Buy a New Hard Drive Every Year

The folks at Backblaze have a really good blog post on hard drive life titled “How Long Do Disk Drives Last?” that is worth a read.

I’ll give you the TL;DR, it’s about four to six years according to their data.

Backblaze is the most reliable source for drive life data as they have been releasing drive life stats for their cloud backup system for over a decade, and given us the best real world look at how long drives last.

Their experience mirrors mine, albeit on a much smaller scale. In the West Coast Imaging days, I designed and maintained our storage system of forty drives to store all our client’s files and make them accessible to the staff. I’ve tracked over 100 drives through that system and in my own personal use, and I see something pretty close to what Backblaze is seeing.

While drives can die at any time, even new drives, it’s more typical to see a drive last 3-5 years in a home or office setting. After that, the failure rate starts to go up fast, as I’m experiencing right now with my backup consolidation project.

The Backblaze data combined with my own experience is leading me to a new storage approach. I plan to replace my main data drive after 365 days of use. At that point, it will be depreciated to use for onsite backup.

Basically I’m turning it into an oil change which just makes more sense, and will help me avoid headaches. It will make it easier to keep up to date than the “replace when something fills up or fails” plan I had been using.

My backup plan looks something like this:

Main Data Drive
Onsite Backup A
Onsite Backup B
Offsite Backup A
Offsite Backup B

I have five hard drive based copies of my data plus a copy in the cloud with Backblaze, which is an insurance layer every photographer should have in place.

As drives age, I’ll move them down the list of backups, so that their age will look like this:

Main Data Drive – less than 1 year old
Onsite Backup A – less than 2 years old
Onsite Backup B – less than 3 years old
Offsite Backup A – less than 4 years old
Offsite Backup B – less than 5 years old

And with this many copies and ages, I am well protected agains data loss IF I keep the backups up to date.

So buying a new drive every year will be my new strategy. (And don’t forget to mark your drives with the month and year of purchase to make it easy to know their age.)

Now where is that credit card…

2 Replies to “Buy a New Hard Drive Every Year”

  1. Rich, is there any data yet on the longevity of the newer external SSD drives, or are they still too new?

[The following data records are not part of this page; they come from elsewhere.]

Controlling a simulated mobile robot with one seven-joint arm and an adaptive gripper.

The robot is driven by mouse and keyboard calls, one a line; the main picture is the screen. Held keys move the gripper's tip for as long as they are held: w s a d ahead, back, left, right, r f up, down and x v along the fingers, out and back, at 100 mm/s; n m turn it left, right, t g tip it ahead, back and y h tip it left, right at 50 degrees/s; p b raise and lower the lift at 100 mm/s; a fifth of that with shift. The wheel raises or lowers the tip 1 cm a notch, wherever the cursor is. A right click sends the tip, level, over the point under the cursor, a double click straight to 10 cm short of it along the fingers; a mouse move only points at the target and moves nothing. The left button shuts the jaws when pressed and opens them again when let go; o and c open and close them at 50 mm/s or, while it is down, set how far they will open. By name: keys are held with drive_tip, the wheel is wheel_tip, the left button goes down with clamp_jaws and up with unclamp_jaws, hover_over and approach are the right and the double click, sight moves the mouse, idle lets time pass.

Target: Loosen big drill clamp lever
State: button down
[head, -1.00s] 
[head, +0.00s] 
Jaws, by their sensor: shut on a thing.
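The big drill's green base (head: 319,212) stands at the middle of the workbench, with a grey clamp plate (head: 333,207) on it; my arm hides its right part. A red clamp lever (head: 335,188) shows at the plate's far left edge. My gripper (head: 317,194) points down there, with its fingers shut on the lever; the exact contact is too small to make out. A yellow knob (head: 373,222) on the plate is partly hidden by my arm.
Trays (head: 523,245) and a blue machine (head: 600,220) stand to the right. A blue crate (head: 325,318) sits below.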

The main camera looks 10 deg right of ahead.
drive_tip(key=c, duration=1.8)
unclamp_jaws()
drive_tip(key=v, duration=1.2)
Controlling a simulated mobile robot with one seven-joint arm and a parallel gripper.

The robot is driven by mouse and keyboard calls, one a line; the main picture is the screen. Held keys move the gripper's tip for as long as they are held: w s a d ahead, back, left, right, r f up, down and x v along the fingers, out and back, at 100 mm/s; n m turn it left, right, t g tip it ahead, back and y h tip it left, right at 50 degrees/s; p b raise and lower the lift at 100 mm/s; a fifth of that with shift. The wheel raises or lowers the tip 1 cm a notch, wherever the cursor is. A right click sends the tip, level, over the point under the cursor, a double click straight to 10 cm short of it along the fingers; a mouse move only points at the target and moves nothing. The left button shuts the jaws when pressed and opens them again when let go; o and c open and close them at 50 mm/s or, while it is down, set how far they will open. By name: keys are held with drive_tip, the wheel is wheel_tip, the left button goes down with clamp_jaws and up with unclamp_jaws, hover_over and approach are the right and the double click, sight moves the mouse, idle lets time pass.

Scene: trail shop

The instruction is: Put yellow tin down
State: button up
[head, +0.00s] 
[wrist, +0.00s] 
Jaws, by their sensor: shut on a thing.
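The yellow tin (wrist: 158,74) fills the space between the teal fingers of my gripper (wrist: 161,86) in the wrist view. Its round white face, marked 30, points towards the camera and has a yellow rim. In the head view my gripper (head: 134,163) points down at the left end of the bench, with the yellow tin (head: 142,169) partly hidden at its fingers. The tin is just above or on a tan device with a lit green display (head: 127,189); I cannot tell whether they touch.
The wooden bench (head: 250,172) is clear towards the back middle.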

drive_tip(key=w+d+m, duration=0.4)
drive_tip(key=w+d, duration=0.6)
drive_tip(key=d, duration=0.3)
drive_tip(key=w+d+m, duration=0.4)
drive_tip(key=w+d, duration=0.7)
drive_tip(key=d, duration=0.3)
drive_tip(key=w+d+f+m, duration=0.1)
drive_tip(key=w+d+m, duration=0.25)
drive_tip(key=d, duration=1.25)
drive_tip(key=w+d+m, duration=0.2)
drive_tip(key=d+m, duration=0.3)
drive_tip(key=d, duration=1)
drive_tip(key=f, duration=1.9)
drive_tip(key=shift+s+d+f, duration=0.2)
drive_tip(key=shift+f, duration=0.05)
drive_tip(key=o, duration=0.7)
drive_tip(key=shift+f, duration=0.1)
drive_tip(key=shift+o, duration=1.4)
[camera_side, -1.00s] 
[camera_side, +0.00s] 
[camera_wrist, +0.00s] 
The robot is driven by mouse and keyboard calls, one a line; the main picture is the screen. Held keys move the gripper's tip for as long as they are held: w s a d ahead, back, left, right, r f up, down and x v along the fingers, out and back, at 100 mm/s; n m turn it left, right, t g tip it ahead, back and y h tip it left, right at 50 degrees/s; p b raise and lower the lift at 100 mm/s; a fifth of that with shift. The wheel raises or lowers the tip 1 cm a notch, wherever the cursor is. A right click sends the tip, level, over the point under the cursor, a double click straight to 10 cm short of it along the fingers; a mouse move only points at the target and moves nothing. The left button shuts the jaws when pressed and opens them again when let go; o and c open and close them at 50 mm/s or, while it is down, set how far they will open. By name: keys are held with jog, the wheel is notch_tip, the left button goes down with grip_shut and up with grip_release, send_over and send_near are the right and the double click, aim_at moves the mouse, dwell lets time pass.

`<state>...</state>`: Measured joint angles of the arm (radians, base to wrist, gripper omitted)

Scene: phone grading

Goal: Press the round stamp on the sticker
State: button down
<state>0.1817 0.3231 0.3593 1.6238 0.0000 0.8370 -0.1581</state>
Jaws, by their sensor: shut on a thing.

When I recently replaced my old MacBook Pro with Apple Silicon I also bought a TBolt 3 SSD, which is “lightning” fast (forgive the pun), although I’m still using some older spinning drives as well.

    1. Backblaze has some data, and SSD appears to be more reliable in the near term with a very important asterisk. SSDs have to be attached to the computer on a regular basis for the data to be “refreshed” as the electrical charge can dissipate. So SSD is not a good choice for long term storage. SSD’s best use is for active storage where you benefit from the speed and it will be attached to your computer regularly. for backup HDD are less expensive and you can leave them on a shelf for years without the data “fading” or suffering from bit rot.